Addressing the chapel audience, Evans said, “Those of us who have been called to serve our Lord and Savior Jesus Christ, you need to get your armor ready, because we are going out to war.”

Evans said that Christians today are called to “compassionately confront the world.”

“If we keep silent in the face of injustice, we then become complacent,” he said. “If we keep silent in the midst of immoral behavior, we then lose our moral direction. If we keep silent and fail to establish rules in our families, our relationships will rot, our communities will crumble, our churches will become meaningless meeting places and mere museums. … We dare confront the world.”

Such confrontation, Evans explained, means first and foremost seeing all human beings as “prospects for salvation.” He further encouraged the chapel audience to live by faith, not by sight, which he termed as living with a “sanctified mind.”

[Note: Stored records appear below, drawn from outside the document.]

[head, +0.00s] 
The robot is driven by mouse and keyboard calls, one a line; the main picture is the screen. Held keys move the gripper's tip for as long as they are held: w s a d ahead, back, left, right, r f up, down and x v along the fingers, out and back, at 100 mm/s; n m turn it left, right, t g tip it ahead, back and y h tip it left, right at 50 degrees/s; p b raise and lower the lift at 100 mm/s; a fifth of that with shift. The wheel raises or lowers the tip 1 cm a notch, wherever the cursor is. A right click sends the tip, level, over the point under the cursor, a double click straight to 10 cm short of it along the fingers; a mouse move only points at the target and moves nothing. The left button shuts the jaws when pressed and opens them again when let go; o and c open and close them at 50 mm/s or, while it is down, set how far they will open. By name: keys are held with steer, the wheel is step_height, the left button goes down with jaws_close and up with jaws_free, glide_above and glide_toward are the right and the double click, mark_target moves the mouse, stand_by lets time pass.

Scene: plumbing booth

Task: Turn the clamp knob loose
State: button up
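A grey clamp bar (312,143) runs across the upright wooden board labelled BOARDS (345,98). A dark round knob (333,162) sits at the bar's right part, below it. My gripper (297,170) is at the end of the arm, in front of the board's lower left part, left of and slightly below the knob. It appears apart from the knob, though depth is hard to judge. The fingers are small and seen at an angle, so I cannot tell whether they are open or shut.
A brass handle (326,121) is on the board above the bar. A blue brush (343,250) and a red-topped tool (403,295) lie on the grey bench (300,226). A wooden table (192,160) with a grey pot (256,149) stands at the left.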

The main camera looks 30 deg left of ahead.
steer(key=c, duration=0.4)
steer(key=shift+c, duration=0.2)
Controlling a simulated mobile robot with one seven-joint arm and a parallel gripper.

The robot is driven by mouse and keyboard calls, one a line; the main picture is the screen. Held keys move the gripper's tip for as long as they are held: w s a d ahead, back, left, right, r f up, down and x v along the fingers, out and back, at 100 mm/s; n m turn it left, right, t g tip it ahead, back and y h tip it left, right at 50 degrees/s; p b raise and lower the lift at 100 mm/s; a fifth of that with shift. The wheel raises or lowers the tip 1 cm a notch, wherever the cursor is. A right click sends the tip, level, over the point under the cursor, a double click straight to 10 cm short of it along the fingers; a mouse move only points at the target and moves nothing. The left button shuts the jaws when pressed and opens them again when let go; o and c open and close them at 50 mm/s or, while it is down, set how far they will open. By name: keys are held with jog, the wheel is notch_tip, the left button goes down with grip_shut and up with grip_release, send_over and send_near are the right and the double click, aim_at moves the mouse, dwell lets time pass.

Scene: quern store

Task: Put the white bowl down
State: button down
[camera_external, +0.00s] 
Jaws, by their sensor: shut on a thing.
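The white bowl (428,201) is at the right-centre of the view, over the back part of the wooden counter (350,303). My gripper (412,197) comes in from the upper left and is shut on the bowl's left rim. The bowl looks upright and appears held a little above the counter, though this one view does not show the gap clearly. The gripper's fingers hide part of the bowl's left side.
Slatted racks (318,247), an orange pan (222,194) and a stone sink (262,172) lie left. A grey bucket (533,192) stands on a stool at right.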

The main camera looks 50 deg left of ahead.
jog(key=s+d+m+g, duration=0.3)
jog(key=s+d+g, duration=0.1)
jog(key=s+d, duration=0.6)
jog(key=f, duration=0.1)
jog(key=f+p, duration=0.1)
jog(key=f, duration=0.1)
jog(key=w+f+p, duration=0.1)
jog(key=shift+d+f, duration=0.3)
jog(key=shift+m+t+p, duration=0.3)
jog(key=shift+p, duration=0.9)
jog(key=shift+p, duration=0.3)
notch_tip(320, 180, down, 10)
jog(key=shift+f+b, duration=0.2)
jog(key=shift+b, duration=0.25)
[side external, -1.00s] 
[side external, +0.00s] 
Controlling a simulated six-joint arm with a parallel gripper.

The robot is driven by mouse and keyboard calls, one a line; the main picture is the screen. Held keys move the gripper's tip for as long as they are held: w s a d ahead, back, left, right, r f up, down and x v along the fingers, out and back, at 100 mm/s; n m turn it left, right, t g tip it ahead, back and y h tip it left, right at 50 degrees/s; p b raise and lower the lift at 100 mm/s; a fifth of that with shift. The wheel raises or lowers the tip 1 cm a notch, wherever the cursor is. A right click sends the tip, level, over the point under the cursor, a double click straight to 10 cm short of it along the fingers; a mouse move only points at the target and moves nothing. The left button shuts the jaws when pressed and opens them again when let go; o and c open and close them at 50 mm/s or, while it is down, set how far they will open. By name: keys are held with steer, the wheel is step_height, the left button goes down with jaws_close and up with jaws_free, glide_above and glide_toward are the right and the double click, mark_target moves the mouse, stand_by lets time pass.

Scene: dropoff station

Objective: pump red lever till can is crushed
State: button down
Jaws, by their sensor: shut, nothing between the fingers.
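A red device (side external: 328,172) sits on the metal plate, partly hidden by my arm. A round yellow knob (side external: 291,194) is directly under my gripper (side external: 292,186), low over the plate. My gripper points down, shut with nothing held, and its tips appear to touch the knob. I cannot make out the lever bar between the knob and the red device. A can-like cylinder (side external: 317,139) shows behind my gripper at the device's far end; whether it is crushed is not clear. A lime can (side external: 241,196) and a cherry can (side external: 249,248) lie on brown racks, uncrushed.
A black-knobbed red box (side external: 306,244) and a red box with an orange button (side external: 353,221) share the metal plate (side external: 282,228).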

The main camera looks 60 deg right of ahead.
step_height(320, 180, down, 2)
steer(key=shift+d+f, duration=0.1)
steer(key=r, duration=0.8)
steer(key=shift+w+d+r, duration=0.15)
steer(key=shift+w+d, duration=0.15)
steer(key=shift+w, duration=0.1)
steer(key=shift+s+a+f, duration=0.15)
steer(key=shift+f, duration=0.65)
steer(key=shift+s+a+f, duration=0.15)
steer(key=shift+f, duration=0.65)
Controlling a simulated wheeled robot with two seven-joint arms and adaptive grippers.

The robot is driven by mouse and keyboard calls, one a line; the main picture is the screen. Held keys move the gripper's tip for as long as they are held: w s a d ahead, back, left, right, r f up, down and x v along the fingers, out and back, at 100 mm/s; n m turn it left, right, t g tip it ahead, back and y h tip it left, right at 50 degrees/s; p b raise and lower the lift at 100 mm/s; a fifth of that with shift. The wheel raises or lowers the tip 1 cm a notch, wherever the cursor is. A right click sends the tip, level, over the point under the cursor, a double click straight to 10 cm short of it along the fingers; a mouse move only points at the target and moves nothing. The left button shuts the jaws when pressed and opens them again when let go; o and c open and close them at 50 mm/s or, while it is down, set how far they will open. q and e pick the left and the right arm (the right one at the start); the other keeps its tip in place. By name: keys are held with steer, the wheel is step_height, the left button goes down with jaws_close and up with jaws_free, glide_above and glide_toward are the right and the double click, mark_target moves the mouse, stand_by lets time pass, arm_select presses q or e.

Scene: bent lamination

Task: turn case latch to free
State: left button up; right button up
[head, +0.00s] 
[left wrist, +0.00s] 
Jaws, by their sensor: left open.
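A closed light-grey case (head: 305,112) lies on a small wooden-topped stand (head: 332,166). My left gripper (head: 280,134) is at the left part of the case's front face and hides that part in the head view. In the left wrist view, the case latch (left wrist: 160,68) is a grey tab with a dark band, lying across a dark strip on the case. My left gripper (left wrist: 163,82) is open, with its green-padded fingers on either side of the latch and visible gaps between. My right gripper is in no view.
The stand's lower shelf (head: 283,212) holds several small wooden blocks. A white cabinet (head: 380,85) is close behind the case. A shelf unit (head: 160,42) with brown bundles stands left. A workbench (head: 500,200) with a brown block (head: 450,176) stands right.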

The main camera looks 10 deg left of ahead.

“A sanctified mind is a transformed mind,” he said. “You rebuke negative opinions of yourself when you have a sanctified mind. Self-criticism is not what defines you. Failure does not defeat you.

“… There ought to be people in here who can say, ‘Because of the experience that I’ve had with God myself when I found myself in impossible situations and in impossible places, all I know is that my God can make a way.’”

Evans concluded that God “goes with you to fight for you against your enemies to give you the victory.”

“He’s not there just to hold your hand,” Evans said. “He’s not there just to be your big buddy. He is there to help you to conquer whatever it is you’re dealing with in your daily lives. … Whatever it is that you need God to do on your behalf, if He’s assigned you to it, it may look tough, but it’s already done.”

“How do you know?” Evans asked. “… He fixed it on a hill called Calvary on an old, rugged cross, when they put nails in His hands and rivets in His feet. He died for us. There’s mighty good news in that, because when He died for us, in that was our salvation. And then early Sunday morning, when He got up with all power of heaven and earth in His hands, we were able to inherit that power—overcoming power, making-it-through power, salvific power, deliverance power.”

“Ladies and gentlemen,” he said, “move forward with victory on your mind.”